DIRECTIVE: Output only the lines from the one holding "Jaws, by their" to the end of the data below, please, copied exactly.
--- BEGIN GIVEN INFORMATION ---
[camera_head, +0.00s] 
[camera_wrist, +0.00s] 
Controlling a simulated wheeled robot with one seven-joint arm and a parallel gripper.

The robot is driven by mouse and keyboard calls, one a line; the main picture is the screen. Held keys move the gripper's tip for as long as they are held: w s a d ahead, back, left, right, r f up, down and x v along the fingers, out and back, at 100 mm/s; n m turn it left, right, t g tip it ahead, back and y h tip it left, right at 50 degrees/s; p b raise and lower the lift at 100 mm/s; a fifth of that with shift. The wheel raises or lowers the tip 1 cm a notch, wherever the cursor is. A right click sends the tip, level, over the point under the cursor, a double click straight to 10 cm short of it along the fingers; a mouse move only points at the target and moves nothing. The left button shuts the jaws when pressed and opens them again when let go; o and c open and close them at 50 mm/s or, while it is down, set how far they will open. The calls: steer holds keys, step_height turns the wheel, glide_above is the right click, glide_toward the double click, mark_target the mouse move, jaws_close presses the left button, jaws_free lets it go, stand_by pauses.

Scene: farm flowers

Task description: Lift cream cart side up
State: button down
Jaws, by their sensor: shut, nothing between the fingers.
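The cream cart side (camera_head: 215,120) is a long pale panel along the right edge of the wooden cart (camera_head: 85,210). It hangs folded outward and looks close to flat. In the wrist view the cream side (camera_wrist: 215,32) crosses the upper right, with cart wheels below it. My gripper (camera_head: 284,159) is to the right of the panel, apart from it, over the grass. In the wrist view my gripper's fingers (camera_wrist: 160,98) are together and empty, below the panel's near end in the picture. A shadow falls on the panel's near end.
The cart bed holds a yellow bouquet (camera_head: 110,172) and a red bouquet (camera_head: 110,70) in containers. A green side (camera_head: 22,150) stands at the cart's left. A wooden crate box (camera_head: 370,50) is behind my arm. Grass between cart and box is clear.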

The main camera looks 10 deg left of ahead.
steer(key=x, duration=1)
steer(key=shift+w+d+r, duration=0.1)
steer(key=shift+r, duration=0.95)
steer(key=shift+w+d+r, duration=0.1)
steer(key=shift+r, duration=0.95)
--- END GIVEN INFORMATION ---
FINAL RESULT:
Jaws, by their sensor: shut, nothing between the fingers.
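The cream cart side (camera_head: 215,120) is a long pale panel along the right edge of the wooden cart (camera_head: 85,210). It hangs folded outward and looks close to flat. In the wrist view the cream side (camera_wrist: 215,32) crosses the upper right, with cart wheels below it. My gripper (camera_head: 284,159) is to the right of the panel, apart from it, over the grass. In the wrist view my gripper's fingers (camera_wrist: 160,98) are together and empty, below the panel's near end in the picture. A shadow falls on the panel's near end.
The cart bed holds a yellow bouquet (camera_head: 110,172) and a red bouquet (camera_head: 110,70) in containers. A green side (camera_head: 22,150) stands at the cart's left. A wooden crate box (camera_head: 370,50) is behind my arm. Grass between cart and box is clear.

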The main camera looks 10 deg left of ahead.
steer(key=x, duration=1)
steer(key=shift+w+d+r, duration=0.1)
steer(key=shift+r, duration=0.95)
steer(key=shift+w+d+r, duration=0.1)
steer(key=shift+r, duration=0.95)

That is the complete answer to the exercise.